Sometimes jewelry ‘just happens’
MARSHALL – Retired Marshall School music teacher Brenda Byrnes has found that there’s a lot to learn about starting a small craft venture. But when she starts to feel overwhelmed or thinks she can’t do a certain project, she goes to her “big table,” takes a deep breath, turns on classical music and makes something pretty.
“Then I’m happy again, and all is right in my Violet’s Market world,” she said.
Back in April, Byrnes started Violet’s Market, a handmade goods shop she named after her grandmother. A few of her projects include necklaces and bracelets, aprons made from men’s shirts, wine sleeves and polar fleece hats.
“I always liked to sew, just kind of putz and play with making things,” Byrnes said.
Byrnes started creating jewelry last summer when a friend asked her to use their vintage buttons to make bracelets for their children.
“It was fun, and they turned out well, they were happy,” Byrnes said.
Then she started looking at doing necklaces. Byrnes said she never took a jewelry-making class, not knowing what to do.
Her daughter, Bridget, encouraged her to keep creating and making. After a while, Bridget nudged her mother about opening a shop on Etsy.
“I’d never heard of Etsy, so I got online and started exploring,” Byrnes said.
Byrnes started reading a lot about setting up a shop. First she needed to get an inventory of items to sell, so last January she started working to build up that inventory. She even found supplies to use for her necklaces through Etsy, both in the United States and internationally.
Once she had enough inventory, then came the time to market her business, writing shop policies, how to set up the payment aspect of her shop, coming up with a shipping plan and letting people know her presence on Etsy.
“It was a ton of stuff to learn,” she said. “I’m a music teacher, I didn’t know about business.”
A big thing is the shop name, which is also a kind of branding, she said. Byrnes named her Etsy shop after her grandmother, Violet.
“She was and still is such a huge part of my life,” Byrnes said. “She taught me how to sew, let me string buttons from her button jar, she played ‘store’ with us and let us sell and buy her canned goods with her money, was a great role model in how to treat people and was just a wonderful, wonderful woman.”
Byrnes also wanted another way of letting people know about Violet’s Market. Her sister helped her get a website, and Byrnes built a webpage.
“That was one thing that made me proud of myself, since it was so far from my experience,” she said. She also made a Facebook page for her shop.
Byrnes has some of her jewelry in the Marshall Area Fine Arts Council’s gift shop and is contracted for its Holiday Boutique in December.

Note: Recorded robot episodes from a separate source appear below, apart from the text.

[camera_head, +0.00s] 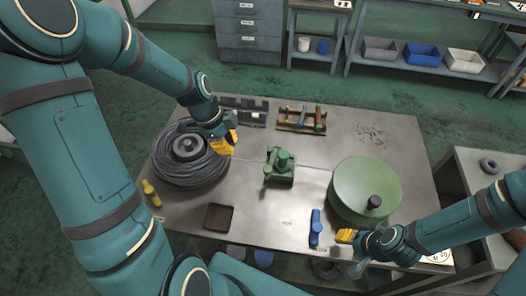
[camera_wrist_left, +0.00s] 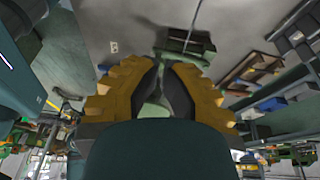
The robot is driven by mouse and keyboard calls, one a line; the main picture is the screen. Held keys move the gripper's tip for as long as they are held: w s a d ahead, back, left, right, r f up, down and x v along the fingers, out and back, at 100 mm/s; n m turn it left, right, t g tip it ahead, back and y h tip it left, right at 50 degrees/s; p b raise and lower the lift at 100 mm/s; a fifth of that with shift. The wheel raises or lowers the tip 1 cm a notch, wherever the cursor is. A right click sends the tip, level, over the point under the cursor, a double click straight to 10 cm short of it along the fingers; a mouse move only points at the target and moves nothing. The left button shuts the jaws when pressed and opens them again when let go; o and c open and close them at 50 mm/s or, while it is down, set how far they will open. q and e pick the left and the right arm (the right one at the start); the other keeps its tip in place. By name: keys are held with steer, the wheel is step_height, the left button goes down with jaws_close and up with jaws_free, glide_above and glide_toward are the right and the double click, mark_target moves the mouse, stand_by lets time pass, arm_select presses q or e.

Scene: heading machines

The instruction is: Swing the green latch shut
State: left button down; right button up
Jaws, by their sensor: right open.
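The green latch (camera_head: 271,160) is part of a small green fixture (camera_head: 279,179) with a rounded green top, standing mid-table. How far the latch is swung is too small to tell. In the left wrist view the green fixture (camera_wrist_left: 185,44) shows beyond my fingertips. My left gripper (camera_head: 231,142) is above the table, left of and behind the fixture, apart from it. Its yellow fingers (camera_wrist_left: 162,66) come close together at the tips; I see nothing held. My right gripper (camera_head: 343,237) is open and empty near the front edge, beside a blue tool (camera_head: 316,227).
A thin wire runs from the cable coil (camera_head: 182,170) past the fixture to a large green drum (camera_head: 365,180). A tool rack (camera_head: 303,128) lies behind. A small dark tray (camera_head: 219,217) and a yellow tool (camera_head: 151,192) lie at front left. Table around the fixture's front is clear.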

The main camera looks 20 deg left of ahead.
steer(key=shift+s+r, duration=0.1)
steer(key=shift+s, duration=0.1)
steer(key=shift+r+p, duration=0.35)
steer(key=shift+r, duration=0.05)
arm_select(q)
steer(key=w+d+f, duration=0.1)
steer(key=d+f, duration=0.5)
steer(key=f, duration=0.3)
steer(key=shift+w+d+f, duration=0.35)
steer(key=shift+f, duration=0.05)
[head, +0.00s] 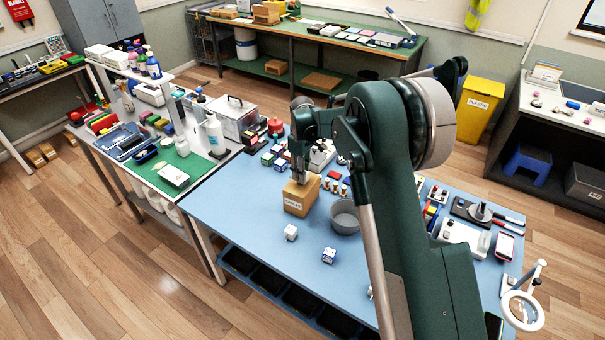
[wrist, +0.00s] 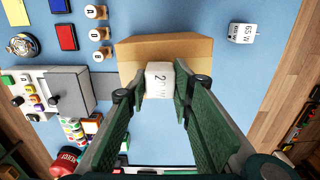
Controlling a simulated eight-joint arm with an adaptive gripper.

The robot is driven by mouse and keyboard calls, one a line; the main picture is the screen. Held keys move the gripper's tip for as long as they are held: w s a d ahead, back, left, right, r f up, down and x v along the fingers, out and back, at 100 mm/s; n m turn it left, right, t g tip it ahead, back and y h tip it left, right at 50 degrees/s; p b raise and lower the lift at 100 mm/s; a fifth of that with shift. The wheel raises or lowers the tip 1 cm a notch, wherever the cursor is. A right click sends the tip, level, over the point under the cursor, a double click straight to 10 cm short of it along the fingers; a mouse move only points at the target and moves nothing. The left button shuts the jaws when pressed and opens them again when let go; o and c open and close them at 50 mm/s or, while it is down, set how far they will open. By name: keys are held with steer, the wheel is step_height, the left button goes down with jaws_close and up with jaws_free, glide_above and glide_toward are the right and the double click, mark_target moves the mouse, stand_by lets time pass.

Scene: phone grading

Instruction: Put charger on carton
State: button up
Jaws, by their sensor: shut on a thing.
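The carton (head: 297,199) is a tan box with a label on the blue bench; its top shows in the wrist view (wrist: 190,47). My gripper (wrist: 160,82) is shut on a white charger (wrist: 159,76) marked something like "20W". The fingers grip it from both sides, and it is over the carton's near edge in the wrist view. In the head view my gripper (head: 299,178) is right at the carton's top, and the charger is hard to make out. I cannot tell whether the charger touches the carton.
A white cube marked "65W" (wrist: 242,33) lies apart on the bench. In the head view, two small cubes (head: 291,232) (head: 328,255) lie in front of the carton. A grey round bowl (head: 345,217) stands close to its right. The bench's front left is clear.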

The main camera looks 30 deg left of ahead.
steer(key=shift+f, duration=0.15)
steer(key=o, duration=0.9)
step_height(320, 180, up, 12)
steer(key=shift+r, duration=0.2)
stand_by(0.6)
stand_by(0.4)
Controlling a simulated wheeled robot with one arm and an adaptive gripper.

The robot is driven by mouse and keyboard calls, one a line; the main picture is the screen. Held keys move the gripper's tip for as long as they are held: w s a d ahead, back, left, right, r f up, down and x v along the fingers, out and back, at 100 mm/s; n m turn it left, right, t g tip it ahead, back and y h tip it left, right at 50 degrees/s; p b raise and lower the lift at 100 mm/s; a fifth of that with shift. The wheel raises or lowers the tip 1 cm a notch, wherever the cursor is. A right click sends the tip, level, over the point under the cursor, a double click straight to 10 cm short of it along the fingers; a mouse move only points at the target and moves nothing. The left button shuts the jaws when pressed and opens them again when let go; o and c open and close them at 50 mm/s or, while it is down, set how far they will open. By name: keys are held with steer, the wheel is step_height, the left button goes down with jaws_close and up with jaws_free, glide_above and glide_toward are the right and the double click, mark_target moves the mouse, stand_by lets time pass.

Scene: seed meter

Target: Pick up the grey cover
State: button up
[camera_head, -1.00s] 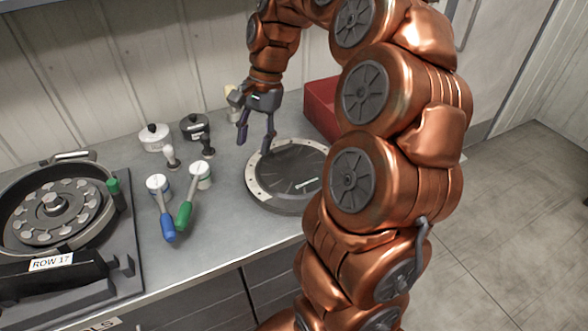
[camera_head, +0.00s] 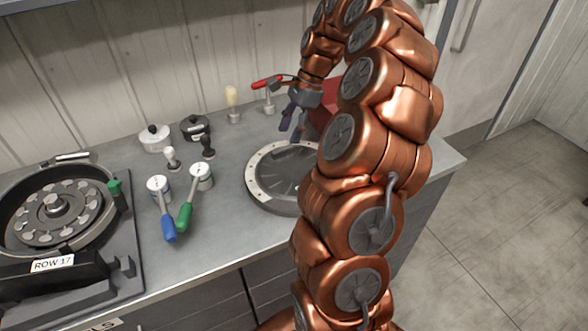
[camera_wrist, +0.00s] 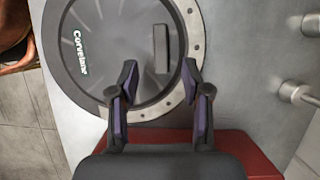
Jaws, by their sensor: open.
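The grey cover (camera_head: 275,172) is a dark, round, shallow disc with a pale dotted band along part of its edge. It lies flat on the bench, its right part hidden behind my arm. My gripper (camera_head: 293,126) is open and empty above the far edge of the cover. In the wrist view, the fingertips (camera_wrist: 160,68) are spread to either side of the handle's near end. Their height above it is hard to judge.
A red box (camera_head: 330,108) stands behind the cover, partly hidden by my gripper. A red-handled tool (camera_head: 267,83) stands at the back. Blue (camera_head: 168,230) and green (camera_head: 184,216) handled tools lie left. The opened round meter (camera_head: 50,205) is farther left. Bare bench (camera_head: 228,205) separates them.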

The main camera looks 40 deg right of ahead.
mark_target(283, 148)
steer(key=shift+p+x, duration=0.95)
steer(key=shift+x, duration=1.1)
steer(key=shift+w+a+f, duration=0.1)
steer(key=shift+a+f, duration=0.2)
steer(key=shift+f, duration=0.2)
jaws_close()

She was even contacted by a floral shop in eastern Minnesota asking if she would consider putting some of her jewelry there. She will also have items in Busy Bee Boutique, a new shop in Tracy.
Byrnes said she is sometimes asked where she gets her ideas for projects.
“Sometimes I spread out my supplies and just look at them and see what happens,” Byrnes said. “This sounds crazy, but I dream about necklaces, and sometimes a dream idea is pretty good. It just sort of happens.”
Byrnes also looks online to see what colors are supposed to be popular for the season, and then she’ll order supplies in those colors. Almost all the necklaces she makes are on antiqued bronze chain with her thought being it would go with silver or gold jewelry the buyer may already own and be wearing.
Her bracelets are made with vintage buttons.
“I think it is from my days of stringing my grandma’s buttons, and I love buttons,” Byrnes said. “The downside to these bracelets is they are one-of-a-kind- when the buttons are gone, there won’t be another bracelet like it. I can recreate the necklaces with more supplies but not the bracelets. Sometimes, it makes me kind of sad to see them go.”
She makes aprons from upcycled shirts.
“I like aprons but did not like the feeling of a strap around my neck,” Byrnes said So she thought about what would be comfortable. “I like the way a shirt feels, so I started working through the idea of using a shirt to make a comfy apron.”
Byrnes created her own pattern.
“I just kept cutting and playing until I found something,” she said.
For the apron, Byrnes buys shirts at the Goodwill and the thrift store, making sure they are very clean, no wear on the collars and cuff and finds several shirts that complement each other in color. She’ll mix and match the parts of the shirt.
“The shirt itself isn’t long enough (for the apron),” she said. One of the shirt aprons is in an Italian kitchen, she said. She said the aprons can be used for any purpose, from washing the dog to working in the garden.
She then takes the shirtsleeves from the shirts she fashioned into aprons to create wine sleeves.
“The shirt sleeve placket and folded cuff look like the front of a button shirt, and I add a ribbon tie, which can be tied in a bow or like a necktie, depending on the recipient,” she said.
Byrnes also has polar fleece hats among her creations.
“There are several colors, but only two styles, the two I like best come down over your ears to keep you warm,” she said. “I make them in large so they don’t smash your hair but yet keep you warm. Each hat has either buttons, vintage or new, or a pin that you can keep on the hat or wear on your coat.”